[Ancher, Aloysius Johannes Maria Brouwer]
ANCHER (Aloysius Johannes Maria Brouwer) kleinzoon van den volgende, werd te Amsterdam geboren 6 Maart 1856. Hij was de zoon van Jan B.A. Jr. en C. Weeningh, bezocht het gymnasium, was student te Amsterdam en te Utrecht, doch gaf in 1882 zijn studieplannen op. Reeds ongeveer dien tijd schreef hij opstellen over Noorsche mythologie onder den naam Ankura, die in Gouverneurs Huisvriend, Nederland en in andere tijdschriften een plaats en belangstellende lezers vonden. In de jaren 1885 en 1886 was hij werkzaam aan de redactie van de Amsterdammer, Dagblad van Nederland, het orgaan van de radicale partij in dien tijd.

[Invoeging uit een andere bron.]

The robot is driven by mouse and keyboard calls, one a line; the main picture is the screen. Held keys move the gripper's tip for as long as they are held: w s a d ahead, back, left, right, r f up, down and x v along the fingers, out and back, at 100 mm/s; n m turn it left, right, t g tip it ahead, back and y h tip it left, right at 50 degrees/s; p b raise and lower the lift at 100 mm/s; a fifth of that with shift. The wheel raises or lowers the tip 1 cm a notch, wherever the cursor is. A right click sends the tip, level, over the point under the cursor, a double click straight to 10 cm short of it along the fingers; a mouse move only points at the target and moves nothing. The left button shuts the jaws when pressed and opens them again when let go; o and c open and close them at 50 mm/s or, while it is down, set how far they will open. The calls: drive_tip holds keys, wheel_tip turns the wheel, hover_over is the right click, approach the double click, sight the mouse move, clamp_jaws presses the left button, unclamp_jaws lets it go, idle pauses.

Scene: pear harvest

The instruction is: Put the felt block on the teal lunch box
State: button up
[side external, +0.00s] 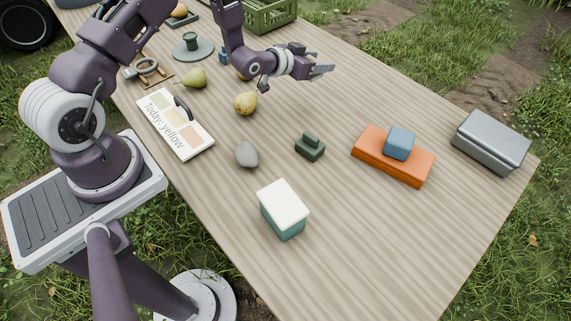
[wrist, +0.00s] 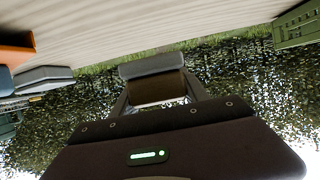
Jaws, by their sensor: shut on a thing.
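My gripper (side external: 322,70) is above the far part of the table, pointing right. In the wrist view it is shut on a block with a grey face (wrist: 152,65) and a brown face (wrist: 155,90), which appears to be the felt block. In the side view the held block is small and hard to tell from the fingers.
An orange box (side external: 377,165) bearing a blue block (side external: 399,143) and a grey case (side external: 491,140) are at right. A sign (side external: 175,130) lies left. The table's front right is clear.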

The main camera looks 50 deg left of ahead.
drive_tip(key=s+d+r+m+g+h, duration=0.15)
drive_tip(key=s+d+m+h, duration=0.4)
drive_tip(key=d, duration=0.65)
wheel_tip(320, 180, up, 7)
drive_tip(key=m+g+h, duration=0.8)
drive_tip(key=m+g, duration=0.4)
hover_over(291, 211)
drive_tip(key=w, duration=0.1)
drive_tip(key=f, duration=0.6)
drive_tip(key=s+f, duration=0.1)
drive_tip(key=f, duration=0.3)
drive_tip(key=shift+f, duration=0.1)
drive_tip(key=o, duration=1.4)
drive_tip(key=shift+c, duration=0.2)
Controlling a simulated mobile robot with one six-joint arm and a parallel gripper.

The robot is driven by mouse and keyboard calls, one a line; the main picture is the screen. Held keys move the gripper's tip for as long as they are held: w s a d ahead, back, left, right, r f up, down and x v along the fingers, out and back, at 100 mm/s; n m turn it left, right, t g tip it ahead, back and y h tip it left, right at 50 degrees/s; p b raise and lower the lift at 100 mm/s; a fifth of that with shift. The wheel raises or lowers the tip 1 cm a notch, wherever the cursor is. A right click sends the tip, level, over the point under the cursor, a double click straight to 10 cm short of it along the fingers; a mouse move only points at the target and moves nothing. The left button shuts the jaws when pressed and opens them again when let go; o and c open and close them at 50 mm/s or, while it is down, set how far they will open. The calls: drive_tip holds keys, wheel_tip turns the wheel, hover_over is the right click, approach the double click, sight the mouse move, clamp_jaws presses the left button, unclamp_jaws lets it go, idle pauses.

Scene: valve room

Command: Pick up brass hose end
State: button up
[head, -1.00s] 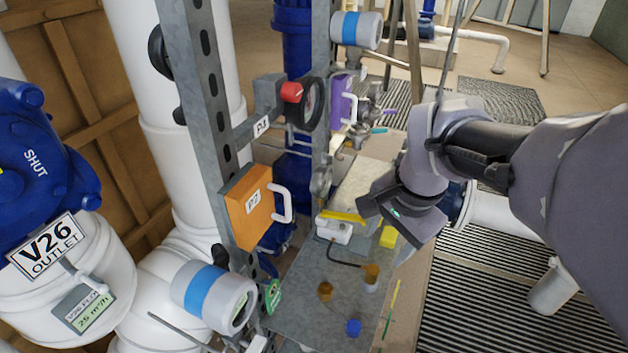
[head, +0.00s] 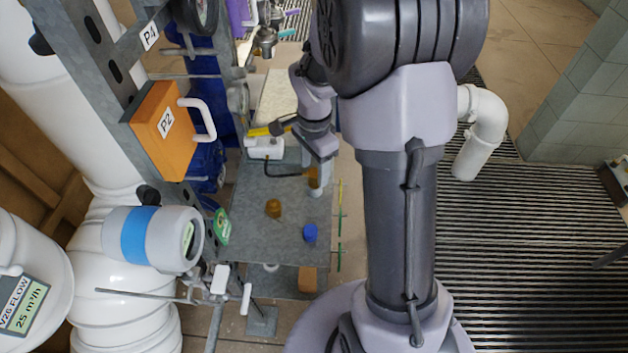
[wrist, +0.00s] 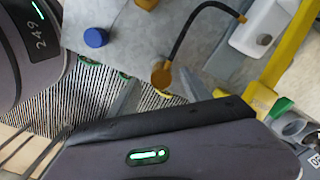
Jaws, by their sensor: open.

Als volontair op het gemeente-archief in 1891 toegelaten, werd hij daar het volgend jaar tot tijdelijk ambtenaar en in 1898 tot commies benoemd. Van zijn historische publicaties mag in de eerste plaats worden genoemd een uit de stedelijke keuren bewerkt, doch overigens populair geschrift over de Bedrijfsgilden in A., dat in 1895 bij Loman in den Haag het licht zag en wel de aandacht trok. Onder zijn latere geschriften verdient inzonderheid vermelding dat over de ‘oude klokken en hun gieters’ in Oud Holland van 1898. Hij deed persoonlijk onderzoek naar den staat en de opschriften der stadsklokken en gaf menige aanvulling en verbetering op wat dr. Scheltema in vroeger tijd over dit onderwerp had medegedeeld. Voor het in 1897 opnieuw verschenen Jaarboekje onder redactie van E.W. Moes was B.A. een geregeld medewerker. Behalve genoemd stuk over de klokkengieters bevat Oud Holland nog menig ander stuk van zijn pen. Ook het Tijdschrift van geschiedenis en Eigen Haard publiceerden vruchten van zijn historisch onderzoek. De
Gids van Januari 1900 gaf zijn verhandeling over de ‘Pest en hare bestrijding in vroeger eeuwen’. Het was zijn laatste werk. Zijn leven was voor elkeen, die zijn werk en niet minder zijn rustigen en vriendelijken persoon waardeerde, te vroeg geëindigd. Nog slechts 44 jaren oud, stierf hij in het laatst van December 1900 aan de slepende kwaal, die zich reeds aan het eind van den zomer openbaarde en hem sedert September aan allen arbeid had onttrokken.
Zie levensbericht in de Levensber. Letterk. 1900-1901 en het daar gegeven lijstje van B.A.'s. verhandelingen.